[Begin Given information]

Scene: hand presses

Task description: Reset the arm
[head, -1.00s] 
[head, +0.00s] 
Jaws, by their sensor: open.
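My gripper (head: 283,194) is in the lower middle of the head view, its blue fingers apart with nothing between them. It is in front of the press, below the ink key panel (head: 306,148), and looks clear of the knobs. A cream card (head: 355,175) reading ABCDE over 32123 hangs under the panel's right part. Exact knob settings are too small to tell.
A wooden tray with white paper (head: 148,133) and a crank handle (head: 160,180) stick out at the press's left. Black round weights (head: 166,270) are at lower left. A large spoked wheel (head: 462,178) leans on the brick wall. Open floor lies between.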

[End Given information]

Prompt | Please set down the whole listing above without altering a single line.

Response to the exercise |
Scene: hand presses

Task description: Reset the arm
[head, -1.00s] 
[head, +0.00s] 
Jaws, by their sensor: open.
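My gripper (head: 283,194) is in the lower middle of the head view, its blue fingers apart with nothing between them. It is in front of the press, below the ink key panel (head: 306,148), and looks clear of the knobs. A cream card (head: 355,175) reading ABCDE over 32123 hangs under the panel's right part. Exact knob settings are too small to tell.
A wooden tray with white paper (head: 148,133) and a crank handle (head: 160,180) stick out at the press's left. Black round weights (head: 166,270) are at lower left. A large spoked wheel (head: 462,178) leans on the brick wall. Open floor lies between.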

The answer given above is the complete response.